• Set exercise:
Without the pictures, can you quote each line below exactly?
┌──
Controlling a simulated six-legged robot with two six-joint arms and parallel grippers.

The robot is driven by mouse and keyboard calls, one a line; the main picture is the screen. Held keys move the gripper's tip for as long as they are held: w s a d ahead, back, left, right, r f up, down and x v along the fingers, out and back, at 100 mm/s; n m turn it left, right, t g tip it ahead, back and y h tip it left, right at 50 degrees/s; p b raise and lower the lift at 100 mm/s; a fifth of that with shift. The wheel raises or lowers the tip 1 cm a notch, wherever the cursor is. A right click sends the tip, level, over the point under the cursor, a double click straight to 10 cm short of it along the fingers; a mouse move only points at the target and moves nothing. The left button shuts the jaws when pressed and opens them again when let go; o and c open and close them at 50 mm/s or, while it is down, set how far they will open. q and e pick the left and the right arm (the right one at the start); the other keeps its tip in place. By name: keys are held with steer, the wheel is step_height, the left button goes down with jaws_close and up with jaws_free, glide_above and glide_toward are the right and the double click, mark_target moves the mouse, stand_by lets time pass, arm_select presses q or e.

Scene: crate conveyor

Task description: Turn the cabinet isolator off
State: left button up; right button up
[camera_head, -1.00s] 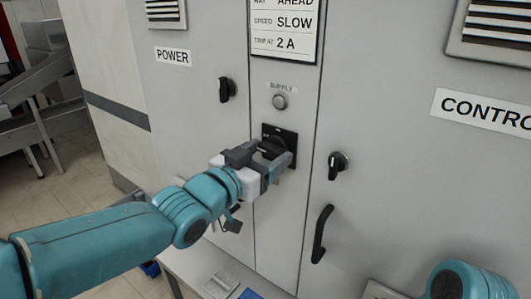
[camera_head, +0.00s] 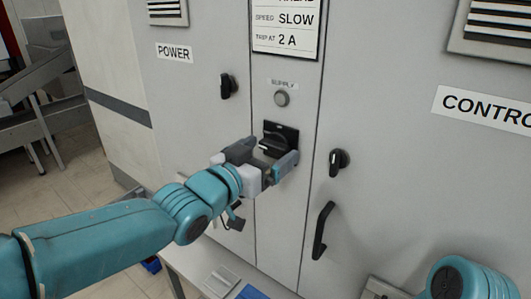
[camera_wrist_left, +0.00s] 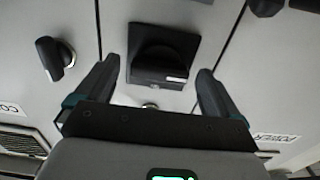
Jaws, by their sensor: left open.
└──
• Output of the exercise:
Controlling a simulated six-legged robot with two six-joint arms and parallel grippers.

The robot is driven by mouse and keyboard calls, one a line; the main picture is the screen. Held keys move the gripper's tip for as long as they are held: w s a d ahead, back, left, right, r f up, down and x v along the fingers, out and back, at 100 mm/s; n m turn it left, right, t g tip it ahead, back and y h tip it left, right at 50 degrees/s; p b raise and lower the lift at 100 mm/s; a fifth of that with shift. The wheel raises or lowers the tip 1 cm a notch, wherever the cursor is. A right click sends the tip, level, over the point under the cursor, a double click straight to 10 cm short of it along the fingers; a mouse move only points at the target and moves nothing. The left button shuts the jaws when pressed and opens them again when let go; o and c open and close them at 50 mm/s or, while it is down, set how far they will open. q and e pick the left and the right arm (the right one at the start); the other keeps its tip in place. By name: keys are held with steer, the wheel is step_height, the left button goes down with jaws_close and up with jaws_free, glide_above and glide_toward are the right and the double click, mark_target moves the mouse, stand_by lets time pass, arm_select presses q or e.

Scene: crate conveyor

Task description: Turn the cabinet isolator off
State: left button up; right button up
[camera_head, -1.00s] 
[camera_head, +0.00s] 
[camera_wrist_left, +0.00s] 
Jaws, by their sensor: left open.

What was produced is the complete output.